Awatar użytkownika
Hajasz
Raubritter
Posty: 5360
Rejestracja: 7 lata temu
Lokalizacja: Opole

Khnvm

Hajasz 5 lata temu

Obrazek

Obrazek

Egzotyczny duet Khnvm tworzy gość z Niemiec i Bangladeszu. Hołdują starej szkole amerykańskiego death metalu a zwłaszcza zespołom z końcówką "tion".

Chociaż jak mówią ich death metal ma zburzyć OS Death Metal i wprowadzić bezkompromisowy chaos to jak to bywa dobra gadka nigdy nie jest zła.

Echa Morbid Angel od razu słyszymy kiedy wjeżdżają solówki, perkusja odgrywa ciekawe tempa a centrala rozgrzewa się do białości. Bas urywa kończyny.

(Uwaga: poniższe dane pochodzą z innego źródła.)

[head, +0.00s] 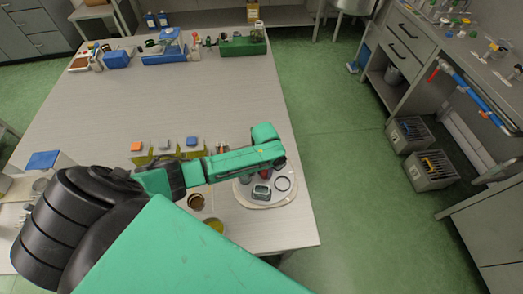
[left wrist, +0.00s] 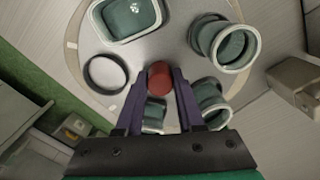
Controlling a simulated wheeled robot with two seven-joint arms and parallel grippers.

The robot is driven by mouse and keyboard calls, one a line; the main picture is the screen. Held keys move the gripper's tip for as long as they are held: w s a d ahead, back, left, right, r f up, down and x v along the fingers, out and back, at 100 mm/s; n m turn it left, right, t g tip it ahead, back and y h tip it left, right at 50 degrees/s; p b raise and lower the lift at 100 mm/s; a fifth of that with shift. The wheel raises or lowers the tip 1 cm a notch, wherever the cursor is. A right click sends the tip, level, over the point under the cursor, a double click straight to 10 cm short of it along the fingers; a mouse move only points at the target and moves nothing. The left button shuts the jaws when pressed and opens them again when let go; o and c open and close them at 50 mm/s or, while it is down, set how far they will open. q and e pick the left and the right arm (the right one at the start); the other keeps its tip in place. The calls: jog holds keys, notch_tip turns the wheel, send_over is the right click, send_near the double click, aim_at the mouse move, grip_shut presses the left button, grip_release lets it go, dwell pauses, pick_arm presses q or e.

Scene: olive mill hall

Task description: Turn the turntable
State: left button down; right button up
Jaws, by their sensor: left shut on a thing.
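The turntable (head: 277,201) is a pale round tray with a raised rim, near the right front corner of the table. It fills much of the left wrist view (left wrist: 172,45). A short red knob (left wrist: 160,77) stands up from it. My left gripper (left wrist: 159,88) points down over the turntable, its two dark fingers shut on the red knob. In the head view the left gripper (head: 263,174) is partly hidden by its own wrist. A grey-green square container (head: 261,191), a black ring (head: 283,184) and several green pale-rimmed cups (left wrist: 232,47) are on the turntable. My right gripper is out of view.
Three small blocks, orange (head: 136,146), grey (head: 164,144) and blue (head: 192,141), sit in a row left of the turntable. Brown and yellow round cups (head: 196,201) stand close to its left. A green crate (head: 240,46) and blue bins are at the back. The table's middle is clear.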

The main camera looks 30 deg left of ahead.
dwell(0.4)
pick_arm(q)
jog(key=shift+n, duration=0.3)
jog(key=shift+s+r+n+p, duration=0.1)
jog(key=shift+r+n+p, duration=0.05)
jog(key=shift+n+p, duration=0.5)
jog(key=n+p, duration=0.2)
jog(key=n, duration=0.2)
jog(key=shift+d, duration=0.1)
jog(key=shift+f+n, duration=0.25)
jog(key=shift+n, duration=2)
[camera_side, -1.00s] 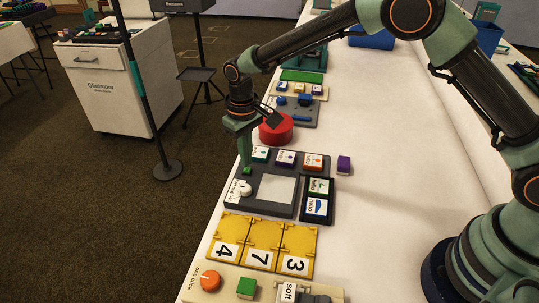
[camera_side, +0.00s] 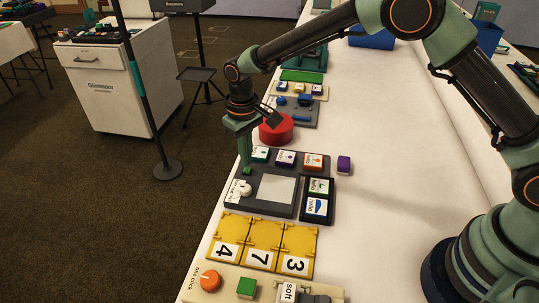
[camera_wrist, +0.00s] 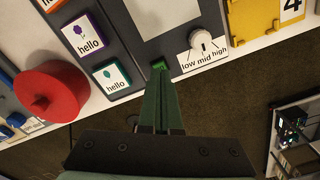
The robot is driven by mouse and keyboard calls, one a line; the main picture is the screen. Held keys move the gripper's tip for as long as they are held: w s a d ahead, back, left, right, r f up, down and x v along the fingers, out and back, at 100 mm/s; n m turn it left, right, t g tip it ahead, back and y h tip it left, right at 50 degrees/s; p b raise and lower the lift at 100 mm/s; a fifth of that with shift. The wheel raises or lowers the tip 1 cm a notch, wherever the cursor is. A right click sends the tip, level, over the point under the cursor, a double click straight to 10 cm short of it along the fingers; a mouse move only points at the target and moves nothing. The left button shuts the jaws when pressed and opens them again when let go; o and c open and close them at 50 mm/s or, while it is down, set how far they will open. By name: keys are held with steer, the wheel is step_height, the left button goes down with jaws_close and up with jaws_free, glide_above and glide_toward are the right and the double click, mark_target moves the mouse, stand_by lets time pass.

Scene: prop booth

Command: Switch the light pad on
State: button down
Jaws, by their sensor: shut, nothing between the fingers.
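The light pad is a dark grey board (camera_side: 258,208) with a pale square panel (camera_side: 277,189); whether the panel is lit, I cannot tell. A small green button (camera_side: 247,171) sits on its left edge, and it also shows in the wrist view (camera_wrist: 159,65). A white knob (camera_side: 243,188) stands beside it, marked "low mid high" in the wrist view (camera_wrist: 201,40). My gripper (camera_side: 246,164) is shut and empty, pointing down at the green button. In the wrist view its fingertips (camera_wrist: 160,76) end right at the button and partly cover it; contact is unclear.
Picture cards (camera_side: 285,159) line the board's far edge. A red round object (camera_side: 276,129) stands close behind my gripper. Yellow number flaps (camera_side: 265,240) are in front.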

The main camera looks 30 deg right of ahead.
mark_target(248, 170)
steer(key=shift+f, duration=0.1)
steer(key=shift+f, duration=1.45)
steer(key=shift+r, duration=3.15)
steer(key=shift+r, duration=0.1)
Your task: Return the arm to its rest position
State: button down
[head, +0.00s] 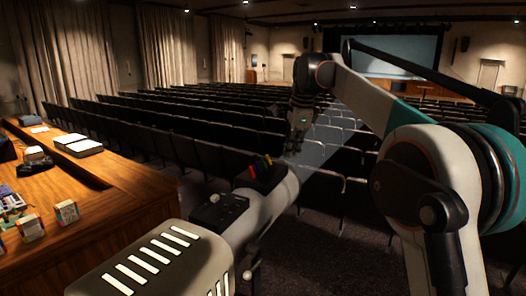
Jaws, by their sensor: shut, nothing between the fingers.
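My arm is raised on the right side of the head view, bent at the elbow, its forearm hanging down at the middle. My gripper (294,146) points downward at the end of it, in front of the seat rows. It is shut and holds nothing. It is small and dark against the dark seats, so its fingers are hard to make out. It hangs clear of the wooden desk, well to the right of it, and touches nothing that I can see.
A wooden desk (135,190) runs along the left with small boxes (66,212), a white-topped device (78,145) and a dark device (35,160) on it. Rows of dark seats (200,145) fill the hall ahead. A screen (402,55) hangs at the far end.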

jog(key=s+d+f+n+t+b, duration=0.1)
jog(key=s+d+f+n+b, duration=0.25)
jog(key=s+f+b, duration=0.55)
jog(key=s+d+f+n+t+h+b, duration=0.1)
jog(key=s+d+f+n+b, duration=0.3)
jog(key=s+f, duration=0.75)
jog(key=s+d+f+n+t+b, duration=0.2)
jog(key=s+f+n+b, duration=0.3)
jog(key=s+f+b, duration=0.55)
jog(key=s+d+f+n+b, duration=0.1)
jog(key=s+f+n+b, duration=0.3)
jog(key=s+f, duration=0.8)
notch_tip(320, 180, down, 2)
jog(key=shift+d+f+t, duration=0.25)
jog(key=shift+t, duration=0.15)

Klasyczny death metalowy growl od czasu do czasu zejdzie w mocniejszy thrashowy wrzask. Do tego ponura piekielna atmosfera znana choćby z kultowego Let Us Pray od czasu do czasu spotęgowana krótkim delikatnym klawiszem. Dwa tygodnie temu ukazuje się debiutancki album Foretold Monuments of Flesh, na którym to wszystko zostało zaprezentowane w klasycznych 30 min. OS Death Metal rządzi razem z bezkompromisowym chaosem.

Skład:
Obliterator - Guitars, Bass, Vocals Homicide, Nekrohowl, ex-Satanik
▼ Muzycy koncertowi
Martyr - Bass (2019-present)
Cassius - Drums (2020-present)

Erik Wel - Drums Goldwing, ex-In Demoni
Abdul Alhazred - Drums (2019-?)
Dyskografia:
2019 - Foretold Monuments of Flesh
2021 - Portals to Oblivion



MA: https://www.metal-archives.com/bands/Khnvm/3540452083
BC: https://testimonyrecords.bandcamp.com/music
GRINDCORE FOR LIFE
Awatar użytkownika
Hajasz
Raubritter
Posty: 5360
Rejestracja: 7 lata temu
Lokalizacja: Opole

Hajasz 2 lata temu

Jeszcze przed tegoroczną "gwiazdką" ukaże się drugi album załogi Portals to Oblivion.

GRINDCORE FOR LIFE
Awatar użytkownika
Hajasz
Raubritter
Posty: 5360
Rejestracja: 7 lata temu
Lokalizacja: Opole

Hajasz 2 lata temu

To jedna z niewielu płyt, na które czekałem i mocno się zawiodłem. Bardzo średnie granie. Raptem ze dwa może trzy numery są takie do szaleństwa. No kierwa szkoda ale tym razem nie powaliło.
GRINDCORE FOR LIFE
Awatar użytkownika
Szajtan
Tormentor
Posty: 3020
Rejestracja: 4 lata temu
Lokalizacja: From Hell

Szajtan 10 mies. temu

KHNVM powracają z trzecim albumem.

To co zaprezentowali na „Visions Of A Plague Ridden Sky”, to nic innego jak po prostu totalnie duszny i niezwykle mroczny death metal, który dość mocno posmarowano smołą. Miażdżące riffy, dzikie wokale, pokręcone harmonie i wszechobecne blasty przeplatane z nielicznymi zwolnieniami i jeszcze większymi przyśpieszeniami - to wszystko przypomina najlepsze lata Deicide czy szczególnie Morbid Angel, tylko w jeszcze gęstszym i brutalniejszym sosie. W ciągu niewiele ponad 25 minutach przetacza się wspaniała nawałnica deathmetalowej rzezi na najwyższym poziomie.
I am Satan's generation and I don't give a fukk.

Wróć do „Death Metal”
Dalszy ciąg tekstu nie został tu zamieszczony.